A Polónia é, desde o primeiro minuto desta guerra, o mais proeminente apoiante ocidental da Ucrânia, apenas igualado pelos Estados Unidos, tendo mesmo atacado agressivamente a Alemanha, com o seu embaixador em Berlim a chamar "salsicha de fígado" ao chanceler Olaf Scholz por causa de uma alegada indecisão no apoio a Kiev, mas é agora o país que lidera uma surpreendente frente europeia contra as importações de cereais ucranianos, indo até ao ponto de negar a sua passagem pelo seu território para países terceiros.
Depois da Polónia ter anunciado que iria fechar as suas fronteiras aos cereais ucranianos para proteger a sua própria produção de trigo e milho, por serem muito mais baratos, de imediato se juntou a Hungria contra a importação dos grãos de Kiev e depois foi a Eslováquia e a Bulgária, estando ainda na calha a Roménia.
Esta "guerra" dos países do leste europeu que integram a União Europeia aos cereais ucranianos está a gerar forte polémica e contestação em Kiev e em Bruxelas, porque, segundo alguns analistas, não só a posição da Polónia, Hungria, Eslováquia e Bulgária contraria as normas definidas pela Comissão Europeia, como, segundo alguns analistas, está a mostrar como é frágil a muralha ocidental no apoio à Ucrânia que está a desmoronar face à primeira contrariedade.
Essa contrariedade é, essencialmente, os governos da Polónia, Hungria, Eslováquia e Bulgária, não quererem enfrentar o descontentamento dos seus agricultores que não conseguem colocar os seus cereais no mercado porque o trigo e o milho ucranianos são muito mais baratos por entrarem na União Europeia ao abrigo de acordos de redução de taxas alfandegárias decididas em Bruxelas.
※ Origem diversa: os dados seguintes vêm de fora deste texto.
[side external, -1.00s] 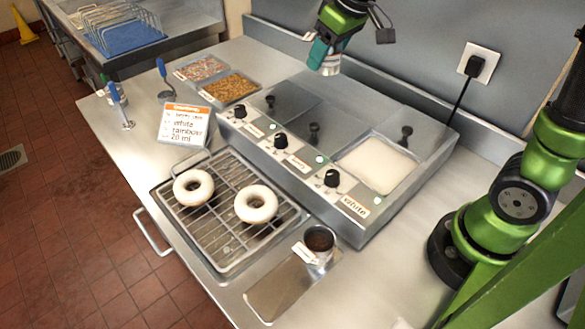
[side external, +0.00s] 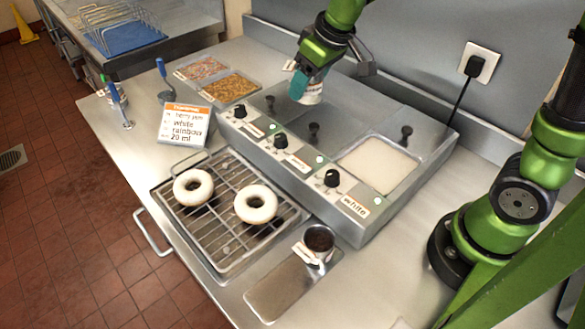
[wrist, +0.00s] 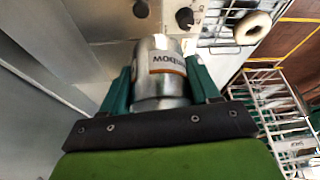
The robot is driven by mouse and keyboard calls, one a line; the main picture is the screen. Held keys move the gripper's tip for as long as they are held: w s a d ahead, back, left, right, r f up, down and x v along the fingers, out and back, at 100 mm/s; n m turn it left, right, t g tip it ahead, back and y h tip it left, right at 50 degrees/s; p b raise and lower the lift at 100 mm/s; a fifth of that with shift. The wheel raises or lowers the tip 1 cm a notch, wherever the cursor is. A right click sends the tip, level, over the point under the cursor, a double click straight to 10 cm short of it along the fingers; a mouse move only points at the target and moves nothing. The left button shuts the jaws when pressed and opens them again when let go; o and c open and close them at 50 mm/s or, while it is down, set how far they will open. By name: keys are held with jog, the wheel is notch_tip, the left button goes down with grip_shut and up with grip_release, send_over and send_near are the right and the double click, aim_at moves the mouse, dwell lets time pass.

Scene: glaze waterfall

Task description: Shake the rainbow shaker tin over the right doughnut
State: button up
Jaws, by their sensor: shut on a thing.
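My gripper (side external: 306,86) is shut on the rainbow shaker tin (side external: 313,94), held above the back of the glaze unit. In the wrist view the tin (wrist: 160,72) is a silver cylinder with a label, between the teal fingers of my gripper (wrist: 160,88). The right doughnut (side external: 256,204) is white-glazed and lies on the wire rack, in front of and below the tin. The left doughnut (side external: 193,187), also white, lies beside it. One doughnut (wrist: 252,27) shows at the top of the wrist view; I cannot tell which.
The glaze unit (side external: 290,160) with knobs and an open white well (side external: 376,163) stands between tin and rack (side external: 222,238). An order card (side external: 184,125) stands behind the rack. A dark-filled cup (side external: 319,240) is at the front right. Trays of toppings (side external: 230,88) lie at the back.

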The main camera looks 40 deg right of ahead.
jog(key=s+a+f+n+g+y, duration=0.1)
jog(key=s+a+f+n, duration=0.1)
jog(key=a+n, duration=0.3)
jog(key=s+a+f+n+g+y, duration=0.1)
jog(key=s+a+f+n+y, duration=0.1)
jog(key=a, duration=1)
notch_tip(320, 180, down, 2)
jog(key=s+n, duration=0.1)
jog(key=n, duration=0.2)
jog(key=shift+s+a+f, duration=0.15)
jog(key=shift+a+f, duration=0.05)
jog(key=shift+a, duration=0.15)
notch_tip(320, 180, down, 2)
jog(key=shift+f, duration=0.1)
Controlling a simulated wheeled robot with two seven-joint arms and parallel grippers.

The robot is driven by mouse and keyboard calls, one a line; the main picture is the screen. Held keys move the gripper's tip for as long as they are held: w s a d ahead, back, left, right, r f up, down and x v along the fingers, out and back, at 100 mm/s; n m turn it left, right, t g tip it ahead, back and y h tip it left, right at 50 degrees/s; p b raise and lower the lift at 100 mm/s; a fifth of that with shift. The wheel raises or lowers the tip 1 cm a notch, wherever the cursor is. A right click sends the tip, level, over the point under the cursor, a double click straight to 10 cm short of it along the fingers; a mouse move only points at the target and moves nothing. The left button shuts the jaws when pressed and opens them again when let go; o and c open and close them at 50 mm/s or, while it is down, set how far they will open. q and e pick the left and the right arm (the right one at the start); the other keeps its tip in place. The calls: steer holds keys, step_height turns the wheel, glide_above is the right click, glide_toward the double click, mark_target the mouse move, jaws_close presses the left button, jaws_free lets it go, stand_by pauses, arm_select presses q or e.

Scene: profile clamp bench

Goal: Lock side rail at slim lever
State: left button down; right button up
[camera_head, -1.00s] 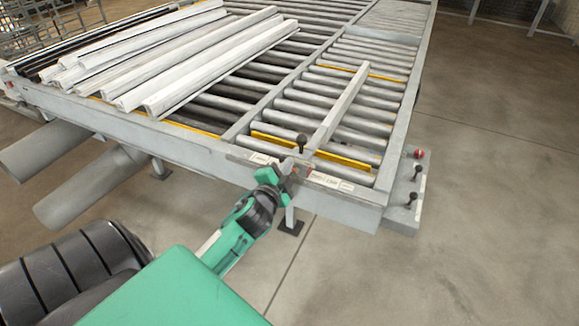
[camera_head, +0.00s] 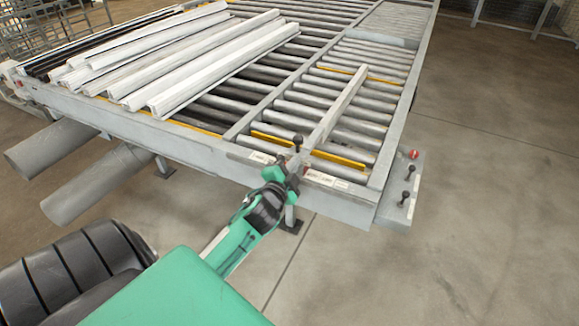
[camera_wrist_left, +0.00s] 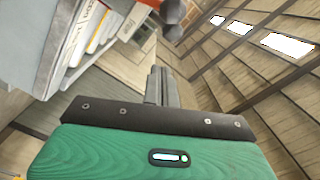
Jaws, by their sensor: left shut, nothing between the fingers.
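The side rail (camera_head: 339,105) is a long grey bar lying across the rollers at the right part of the bench. At its near end a slim lever with a black ball knob (camera_head: 298,139) stands upright on the front beam. My left gripper (camera_head: 293,168) is just below this knob, at the front beam. Its fingers are shut and hold nothing. In the left wrist view the shut fingers (camera_wrist_left: 161,86) point toward a dark rounded knob (camera_wrist_left: 173,12) at the top. Whether they touch the lever is unclear. My right gripper is out of view.
A side plate (camera_head: 396,210) at the bench's right corner carries a red knob (camera_head: 414,154) and two black-knobbed levers (camera_head: 408,182). White profiles (camera_head: 190,55) lie on the rollers at left. Labels (camera_head: 325,179) mark the front beam. The floor at right is clear.

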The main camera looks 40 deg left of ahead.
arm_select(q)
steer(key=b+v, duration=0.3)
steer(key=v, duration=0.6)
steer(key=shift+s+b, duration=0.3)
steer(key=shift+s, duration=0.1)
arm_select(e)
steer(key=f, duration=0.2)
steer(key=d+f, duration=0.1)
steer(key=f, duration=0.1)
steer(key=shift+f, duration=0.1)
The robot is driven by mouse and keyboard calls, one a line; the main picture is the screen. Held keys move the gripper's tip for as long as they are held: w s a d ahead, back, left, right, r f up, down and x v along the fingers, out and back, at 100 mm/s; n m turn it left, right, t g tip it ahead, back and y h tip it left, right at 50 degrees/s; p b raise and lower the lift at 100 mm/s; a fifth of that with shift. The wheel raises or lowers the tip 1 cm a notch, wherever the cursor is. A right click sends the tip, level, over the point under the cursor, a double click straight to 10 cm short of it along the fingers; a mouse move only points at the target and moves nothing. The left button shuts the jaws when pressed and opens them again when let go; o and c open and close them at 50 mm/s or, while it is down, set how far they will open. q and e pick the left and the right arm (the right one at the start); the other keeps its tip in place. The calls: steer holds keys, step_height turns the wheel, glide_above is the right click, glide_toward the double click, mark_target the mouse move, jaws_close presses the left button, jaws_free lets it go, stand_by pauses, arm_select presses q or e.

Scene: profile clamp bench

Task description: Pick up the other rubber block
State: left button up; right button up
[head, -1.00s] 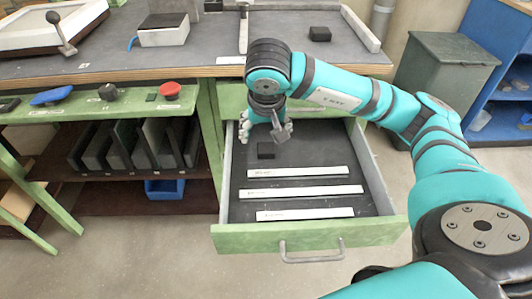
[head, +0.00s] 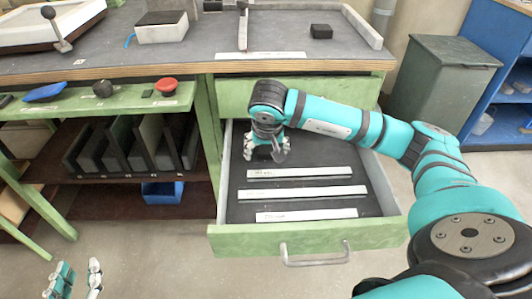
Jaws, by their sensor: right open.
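One black rubber block (head: 321,31) lies on the bench top. The other black block lay in the open drawer (head: 300,240) near its back left in the earlier view. It is now largely hidden by my right gripper, and I cannot make out its outline. My right gripper (head: 267,156) points down low into the drawer with its fingers apart, over or around that spot. I cannot tell whether it touches the block. My left gripper (head: 77,278) shows at the bottom left edge, its fingers apart and nothing between them.
Several white labelled strips (head: 301,191) lie across the drawer front. The drawer's side walls and the bench edge (head: 300,66) above are close to my right arm. A grey bin (head: 440,85) stands to the right. A shelf with dark plates (head: 130,145) is left.

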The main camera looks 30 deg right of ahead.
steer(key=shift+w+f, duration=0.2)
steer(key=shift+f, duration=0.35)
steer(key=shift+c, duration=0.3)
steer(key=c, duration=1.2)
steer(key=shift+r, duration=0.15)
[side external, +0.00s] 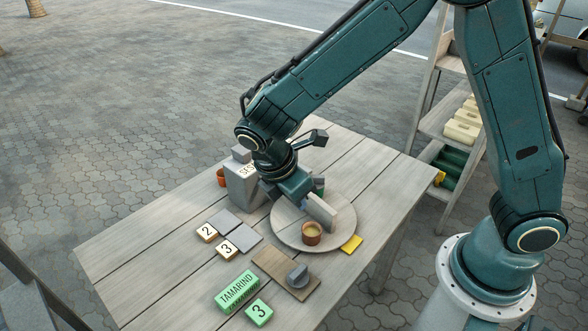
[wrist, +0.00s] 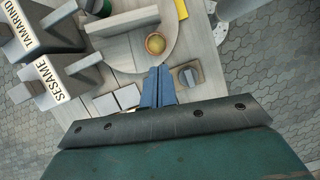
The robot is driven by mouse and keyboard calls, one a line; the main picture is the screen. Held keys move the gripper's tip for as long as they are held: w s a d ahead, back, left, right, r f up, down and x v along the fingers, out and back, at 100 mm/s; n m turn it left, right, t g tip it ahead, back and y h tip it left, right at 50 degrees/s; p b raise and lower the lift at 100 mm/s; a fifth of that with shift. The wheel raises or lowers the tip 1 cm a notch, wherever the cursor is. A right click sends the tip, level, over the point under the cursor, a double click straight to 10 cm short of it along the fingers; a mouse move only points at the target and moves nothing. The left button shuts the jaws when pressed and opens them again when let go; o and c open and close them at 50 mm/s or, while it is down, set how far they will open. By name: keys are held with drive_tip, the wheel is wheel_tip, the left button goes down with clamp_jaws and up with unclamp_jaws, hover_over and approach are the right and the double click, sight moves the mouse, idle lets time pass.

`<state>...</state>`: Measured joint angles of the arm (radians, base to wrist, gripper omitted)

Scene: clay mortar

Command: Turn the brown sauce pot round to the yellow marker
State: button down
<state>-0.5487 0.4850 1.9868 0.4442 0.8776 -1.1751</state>
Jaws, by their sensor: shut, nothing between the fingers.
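The brown sauce pot (side external: 312,235), round with tan sauce inside, stands upright on the round turntable (side external: 284,233), near its front rim. In the wrist view the pot (wrist: 155,44) lies just beyond my fingertips. The yellow marker (side external: 351,244) is on the table at the turntable's right front rim, a short way right of the pot. A grey upright slab (side external: 337,218) stands on the turntable behind the pot. My gripper (side external: 302,192) is over the turntable, its fingertips partly hidden in the side view. In the wrist view my gripper (wrist: 158,70) is shut and empty.
A grey SESAME dispenser (side external: 242,188) stands left of the turntable; a TAMARIND one (wrist: 40,30) shows in the wrist view. In front are numbered blocks (side external: 207,232), a grey knob (side external: 298,276) on a board and a green TAMARIND block (side external: 237,291). A green object (side external: 319,184) is behind the slab.

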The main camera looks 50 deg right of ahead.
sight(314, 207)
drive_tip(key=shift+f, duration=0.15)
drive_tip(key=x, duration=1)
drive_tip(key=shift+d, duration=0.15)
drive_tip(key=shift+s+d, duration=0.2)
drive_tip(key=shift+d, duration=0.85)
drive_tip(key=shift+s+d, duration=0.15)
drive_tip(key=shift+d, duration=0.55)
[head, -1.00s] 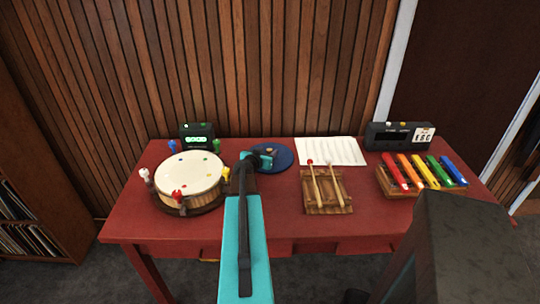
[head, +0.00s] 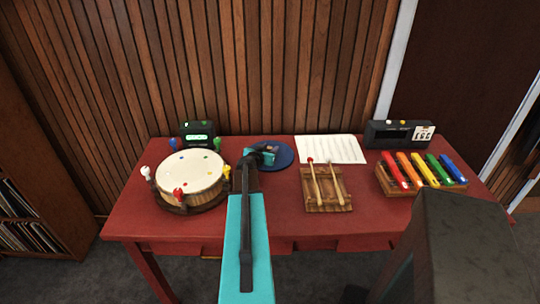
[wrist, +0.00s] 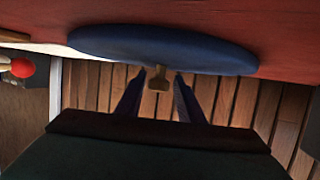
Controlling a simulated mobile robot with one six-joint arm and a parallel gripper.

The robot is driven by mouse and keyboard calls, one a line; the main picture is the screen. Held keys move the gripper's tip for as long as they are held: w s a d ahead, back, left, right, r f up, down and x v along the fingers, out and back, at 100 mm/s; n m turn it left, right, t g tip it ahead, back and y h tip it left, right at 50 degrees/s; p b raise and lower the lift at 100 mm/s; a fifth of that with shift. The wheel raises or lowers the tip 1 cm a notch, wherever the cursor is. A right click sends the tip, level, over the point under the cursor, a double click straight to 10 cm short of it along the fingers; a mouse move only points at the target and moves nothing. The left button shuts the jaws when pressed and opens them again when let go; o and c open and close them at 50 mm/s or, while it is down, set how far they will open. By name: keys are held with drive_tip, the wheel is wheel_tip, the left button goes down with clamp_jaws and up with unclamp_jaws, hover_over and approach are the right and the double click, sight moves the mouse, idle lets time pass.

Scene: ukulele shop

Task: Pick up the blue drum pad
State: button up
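The blue drum pad (head: 284,160) is a flat dark-blue disc lying at the back middle of the red table. It also shows in the wrist view (wrist: 165,46), with a small brown knob (wrist: 159,78) standing from it. My gripper (wrist: 160,75) is open, one finger on each side of the knob, with a small gap to each. In the head view my arm reaches over the table and its end hides the left part of the pad.
A drum (head: 188,177) with coloured pegs stands left of the pad, a dark device (head: 198,135) behind it. Right are a paper sheet (head: 330,149), a wooden block with two mallets (head: 325,204), a coloured xylophone (head: 422,182) and a black clock (head: 400,134). A slatted wall is close behind.

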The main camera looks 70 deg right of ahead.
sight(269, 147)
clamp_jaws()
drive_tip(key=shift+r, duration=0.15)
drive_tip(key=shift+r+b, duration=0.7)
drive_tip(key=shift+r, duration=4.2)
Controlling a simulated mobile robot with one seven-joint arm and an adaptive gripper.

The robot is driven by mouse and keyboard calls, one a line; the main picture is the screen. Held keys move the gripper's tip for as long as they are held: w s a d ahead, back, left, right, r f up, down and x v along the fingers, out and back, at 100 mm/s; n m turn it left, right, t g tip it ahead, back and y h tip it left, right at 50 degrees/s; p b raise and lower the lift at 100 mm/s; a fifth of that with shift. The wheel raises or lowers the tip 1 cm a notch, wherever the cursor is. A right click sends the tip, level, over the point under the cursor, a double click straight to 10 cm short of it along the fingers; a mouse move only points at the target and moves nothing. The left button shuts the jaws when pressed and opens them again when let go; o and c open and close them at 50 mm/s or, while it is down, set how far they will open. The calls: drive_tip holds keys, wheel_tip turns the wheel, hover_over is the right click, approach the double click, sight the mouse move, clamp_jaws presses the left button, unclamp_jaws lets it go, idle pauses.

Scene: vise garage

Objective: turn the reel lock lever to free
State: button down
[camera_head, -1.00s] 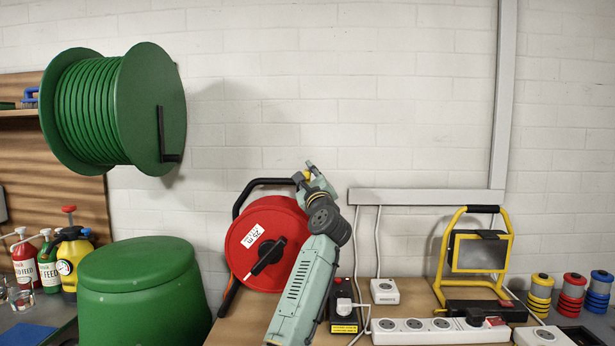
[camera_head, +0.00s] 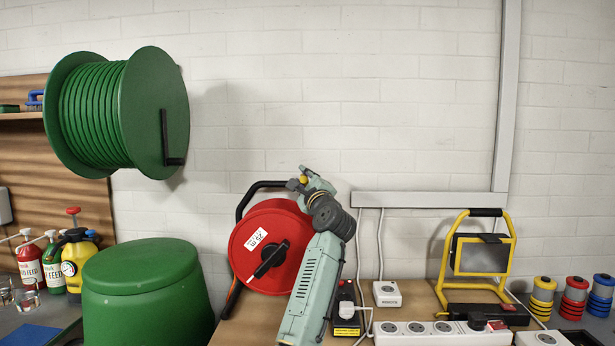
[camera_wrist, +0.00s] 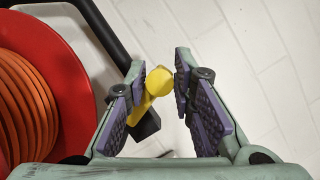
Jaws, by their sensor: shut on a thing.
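The red cable reel (camera_head: 285,222) stands on the bench in a black tube frame, and its orange cable (camera_wrist: 22,105) shows in the wrist view. The yellow reel lock lever (camera_wrist: 158,82) sits by the frame and has a round knob. In the head view it is a small yellow spot (camera_head: 303,180) at the reel's upper right. My gripper (camera_wrist: 160,76) has its two padded fingers on either side of the knob and is shut on it. In the head view my gripper (camera_head: 300,182) hides most of the lever, so its exact angle is hard to tell.
A green lidded bin (camera_head: 145,285) stands left of the reel. A black box (camera_head: 345,308), a white socket (camera_head: 387,293) and a power strip (camera_head: 440,333) lie to the right, with a yellow work lamp (camera_head: 480,255) beyond. A green hose reel (camera_head: 115,115) hangs above left.

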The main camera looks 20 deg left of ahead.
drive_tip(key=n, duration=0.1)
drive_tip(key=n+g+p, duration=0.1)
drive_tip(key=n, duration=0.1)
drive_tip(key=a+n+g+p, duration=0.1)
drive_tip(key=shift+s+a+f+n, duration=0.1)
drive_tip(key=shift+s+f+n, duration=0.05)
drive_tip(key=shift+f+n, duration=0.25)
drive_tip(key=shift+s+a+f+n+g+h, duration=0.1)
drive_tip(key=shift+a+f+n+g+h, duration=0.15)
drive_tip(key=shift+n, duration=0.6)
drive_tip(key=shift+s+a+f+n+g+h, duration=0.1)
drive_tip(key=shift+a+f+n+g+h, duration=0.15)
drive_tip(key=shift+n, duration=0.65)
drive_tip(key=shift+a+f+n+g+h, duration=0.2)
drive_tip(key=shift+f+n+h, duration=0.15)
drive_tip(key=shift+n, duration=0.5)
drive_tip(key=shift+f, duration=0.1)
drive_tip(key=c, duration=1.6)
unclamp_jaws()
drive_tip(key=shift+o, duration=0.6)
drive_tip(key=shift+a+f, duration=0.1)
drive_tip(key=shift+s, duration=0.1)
Mas alguns analistas fazem sobressair deste contexto o facto de a Polónia, que se tem destacado como o mais aguerrido suporte político e militar à Ucrânia não estar a aceitar aquilo que é um incómodo interno menor, que é o efeito dos cereais ucranianos baratos no seu mercado, quando se sabe que estes produtos agrícolas são tudo, praticamente, que resta a Kiev para exportar e realizar verbas para financiar a guerra.
E na memória de todos os europeus está ainda a intensa polémica gerada em Maio de 2022 pelo embaixador polaco na Alemanha, Andrei Melnik, que, por um atraso na decisão do Governo alemão para enviar, na altura, sistemas de artilharia para apoiar a Ucrânia, chamou "salsicha de fígado" ao chanceler Olaf Scholz, naquela que foi a mais agressiva falha protocolar diplomática entre dois estados na União Europeia em décadas, sendo que não há registo de outra semelhante.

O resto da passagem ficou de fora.